While there is an official cause on the books, (the United States Geological Service concluded Thursday a 1.5 magnitude earthquake shook the town shortly after 5 am Tuesday) some residents like Joanne Christiansen say rampant speculation is not helping bring normalcy back to their town.
"Everybody's acting either like it's a hoax," said Christiansen, who moved back to Clintonville in October. "Or the people that are already here – that know that it happened – they have no idea. They're very confused."
Julie Aschenbrenner has another problem.
Aschenbrenner says she hasn't heard or felt a thing.
But she has seen an effect the reported noises and vibrations are having on her kids.
"They don't want to do their homework at night," said Aschenbrenner. "And it's hard to get them to stay focused on what they have to do"
So as resident's questions and frustrations surrounding the noises continue, city leaders say the issue isn't put to bed, yet.
"I think that the whole three days of mystery behind it will certainly add to the fact that people will continue to look for reasons for a while," said Clintonville City Administrator Lisa Kuss.
Kuss says the city will look at educating residents about earthquakes, because that's what they can – as of right now – confirm as a cause of the noises and vibrations.
But Kuss says that doesn't mean other explanations won't be pursued.
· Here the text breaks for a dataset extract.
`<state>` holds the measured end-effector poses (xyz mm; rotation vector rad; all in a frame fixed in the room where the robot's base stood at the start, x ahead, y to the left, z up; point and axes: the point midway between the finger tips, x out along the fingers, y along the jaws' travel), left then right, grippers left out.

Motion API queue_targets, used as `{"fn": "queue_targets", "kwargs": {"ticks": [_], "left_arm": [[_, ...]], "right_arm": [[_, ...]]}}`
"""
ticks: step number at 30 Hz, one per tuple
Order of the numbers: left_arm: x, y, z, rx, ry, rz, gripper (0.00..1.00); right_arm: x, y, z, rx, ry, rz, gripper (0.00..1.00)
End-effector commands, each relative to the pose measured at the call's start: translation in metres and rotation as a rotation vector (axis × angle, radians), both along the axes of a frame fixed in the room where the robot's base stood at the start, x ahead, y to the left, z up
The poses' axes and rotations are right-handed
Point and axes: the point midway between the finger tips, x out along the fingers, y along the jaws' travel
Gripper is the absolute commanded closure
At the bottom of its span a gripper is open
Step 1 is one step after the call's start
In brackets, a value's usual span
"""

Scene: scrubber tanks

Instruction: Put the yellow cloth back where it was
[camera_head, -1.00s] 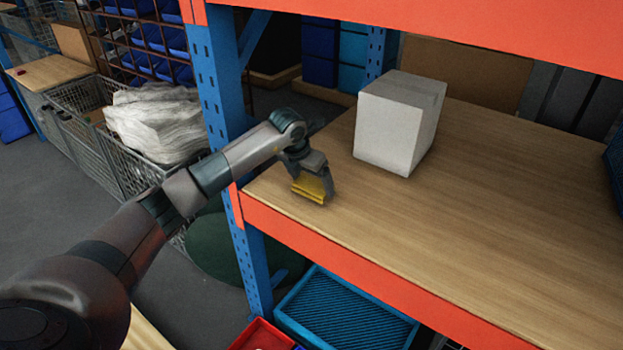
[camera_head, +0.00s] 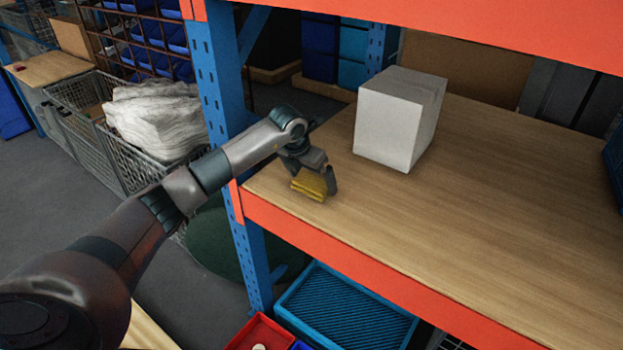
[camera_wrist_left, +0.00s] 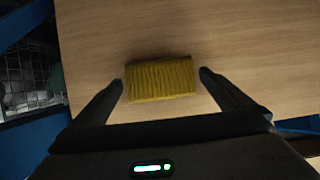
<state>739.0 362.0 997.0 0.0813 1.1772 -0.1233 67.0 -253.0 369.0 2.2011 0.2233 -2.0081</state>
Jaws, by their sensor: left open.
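The yellow cloth (camera_head: 309,185) is a small folded, ribbed block. It lies on the wooden shelf near its front left corner, and also shows in the left wrist view (camera_wrist_left: 161,80). My left gripper (camera_head: 316,186) is open around the cloth. In the left wrist view its fingers (camera_wrist_left: 161,78) stand on either side of the cloth with a gap at each side. My right gripper is in neither view.
A white box (camera_head: 396,122) stands on the shelf (camera_head: 470,220) behind and right of the cloth. A blue upright post (camera_head: 212,85) stands left of it. An orange beam (camera_head: 380,275) edges the shelf. Blue and red crates sit below.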

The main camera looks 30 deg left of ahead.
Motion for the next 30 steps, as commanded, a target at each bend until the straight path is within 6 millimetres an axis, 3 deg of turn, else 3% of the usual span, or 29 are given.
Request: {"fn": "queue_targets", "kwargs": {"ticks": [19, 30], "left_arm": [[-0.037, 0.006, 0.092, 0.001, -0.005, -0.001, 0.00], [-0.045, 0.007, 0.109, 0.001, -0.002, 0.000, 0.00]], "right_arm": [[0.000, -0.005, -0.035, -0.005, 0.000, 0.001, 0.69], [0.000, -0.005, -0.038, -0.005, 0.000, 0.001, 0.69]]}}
"We want people to continue to call (in reports of noises and vibrations), even though, certainly it's gone on for a while and it clearly is diminishing," said Kuss. "We're going to continue to do what we can, if there is anything that makes sense, from a logical standpoint, to do that."
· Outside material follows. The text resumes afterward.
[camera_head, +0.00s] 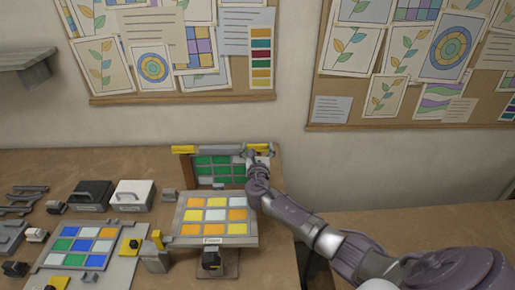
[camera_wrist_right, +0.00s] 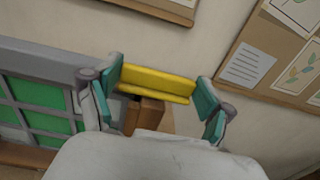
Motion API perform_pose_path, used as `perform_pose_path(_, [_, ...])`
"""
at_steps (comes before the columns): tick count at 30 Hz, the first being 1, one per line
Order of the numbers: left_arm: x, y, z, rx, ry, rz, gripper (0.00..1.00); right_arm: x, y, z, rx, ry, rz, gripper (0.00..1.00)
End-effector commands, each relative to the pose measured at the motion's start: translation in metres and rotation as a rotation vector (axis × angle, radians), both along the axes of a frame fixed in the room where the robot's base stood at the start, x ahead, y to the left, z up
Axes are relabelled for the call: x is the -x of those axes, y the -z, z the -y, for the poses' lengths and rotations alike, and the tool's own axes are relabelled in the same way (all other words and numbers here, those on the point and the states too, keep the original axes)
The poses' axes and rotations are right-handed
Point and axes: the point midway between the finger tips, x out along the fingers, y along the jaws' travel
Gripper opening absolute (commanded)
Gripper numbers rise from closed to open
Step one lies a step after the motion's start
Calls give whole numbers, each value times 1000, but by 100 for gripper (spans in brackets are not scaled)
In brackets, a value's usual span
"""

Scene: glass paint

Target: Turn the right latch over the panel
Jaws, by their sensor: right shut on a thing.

So what's behind the small, but continued reports of booming noises and vibrations since Tuesday's confirmed earthquake?
FOX 11's Bill Miston spoke with USGS geophysicist Paul Caruso in a phone interview Sunday. Caruso says he cannot immediately explain the continued reports.
"What they're experiencing, now, whether the vibrations are additional quakes, or not, we're going to try to locate as many as we can," said Caruso.
Kuss says the recently returned seismic monitoring devices could be brought back, if needed.
Kuss says the city plans to sell t-shirts commemorating the rare earthquake event.
She says where the money from the shirts will go will be decided at a later date, but says it will used to benefit the public.